The message in the Bible is not a winner’s message but a loser’s script. Why do many Christians always want to go to the winners, the potential strong individuals? Richard Rohr says “didn’t most of us think that it’s all a meritocracy? I certainly did. Many religious people think it’s all a merit badge system – all achievement, accomplishment, performance, and perfection. The good people win, and the bad people lose. Of course, once we cast anything as a win-lose scenario, the irony is that everybody loses. Why can’t people see that competitive games are not the way to go?”

 

 Jesus always embraced the losers from a societal perspective – the women, tax collectors, the poor, the Sanitarians that weren’t quite as good as the religious Jews, those feeling lost and forgotten for whatever reason.
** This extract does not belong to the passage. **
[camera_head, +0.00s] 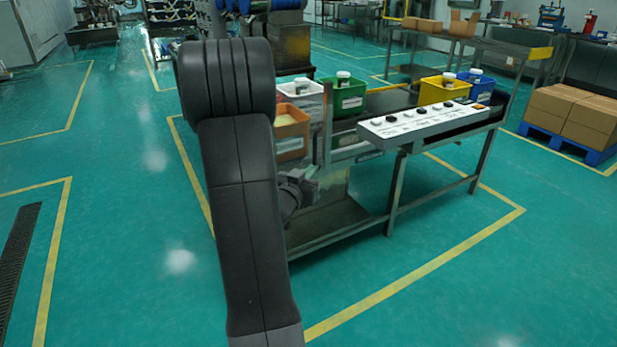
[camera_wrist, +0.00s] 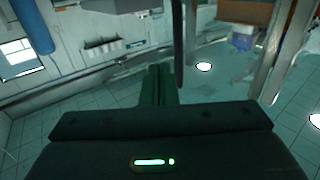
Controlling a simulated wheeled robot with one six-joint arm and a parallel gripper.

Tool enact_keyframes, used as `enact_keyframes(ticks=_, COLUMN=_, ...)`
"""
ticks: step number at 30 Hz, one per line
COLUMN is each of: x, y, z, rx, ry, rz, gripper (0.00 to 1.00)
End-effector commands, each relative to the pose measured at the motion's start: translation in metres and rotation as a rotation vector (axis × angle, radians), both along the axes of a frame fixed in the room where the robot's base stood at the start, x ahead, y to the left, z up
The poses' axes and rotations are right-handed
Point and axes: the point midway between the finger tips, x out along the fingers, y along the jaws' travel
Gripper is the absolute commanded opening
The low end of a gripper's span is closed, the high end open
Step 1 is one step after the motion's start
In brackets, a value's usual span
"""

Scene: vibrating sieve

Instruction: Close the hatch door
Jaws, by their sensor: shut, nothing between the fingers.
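My gripper (camera_head: 308,180) is low beside the left end of the metal workbench, partly hidden behind my dark arm. In the wrist view its two fingers (camera_wrist: 160,80) point away from the camera and lie together, with nothing seen between them. A thin upright panel (camera_head: 327,135), which may be the hatch door, stands edge-on just above my gripper at the bench end. In the wrist view a dark narrow upright strip (camera_wrist: 178,45) stands just beyond the fingertips, slightly right; it may be the same panel. I cannot tell whether they touch. The hatch opening is not clearly seen.
The workbench (camera_head: 345,215) carries an orange bin (camera_head: 291,135), a green bin (camera_head: 344,97), yellow and blue bins, and a white control panel (camera_head: 420,123). Cartons (camera_head: 575,115) stand on a blue pallet at right. Green floor at left is open.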

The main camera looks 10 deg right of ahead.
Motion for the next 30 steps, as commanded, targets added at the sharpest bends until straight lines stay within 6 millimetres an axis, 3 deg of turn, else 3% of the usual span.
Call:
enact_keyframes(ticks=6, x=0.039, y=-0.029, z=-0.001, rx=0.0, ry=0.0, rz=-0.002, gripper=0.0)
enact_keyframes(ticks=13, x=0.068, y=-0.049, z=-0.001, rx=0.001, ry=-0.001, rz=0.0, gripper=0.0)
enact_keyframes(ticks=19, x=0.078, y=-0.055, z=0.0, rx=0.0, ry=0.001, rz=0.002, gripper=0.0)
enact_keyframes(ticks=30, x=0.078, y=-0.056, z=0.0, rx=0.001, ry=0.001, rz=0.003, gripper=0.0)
And really don’t we all feel like losers during parts of our lives? If we can embrace the losers, the outsiders, those that are different from us, the broken, the forgotten and those feeling lost then we all become winners. That, my friends, is the beloved community that we all want to see come to fruition.

 

As we enter our time of unprogrammed worship I share a few queries to consider .

 

When am I a Pharisee and when am I a Tax Collector?

 

In searching my heart, where do I divide people and think one side is good and the other bad?

 

Do I embrace God’s love, mercy, and forgiveness for all?

 

Do I speak my truth in love and care to others even when they believe or behave differently?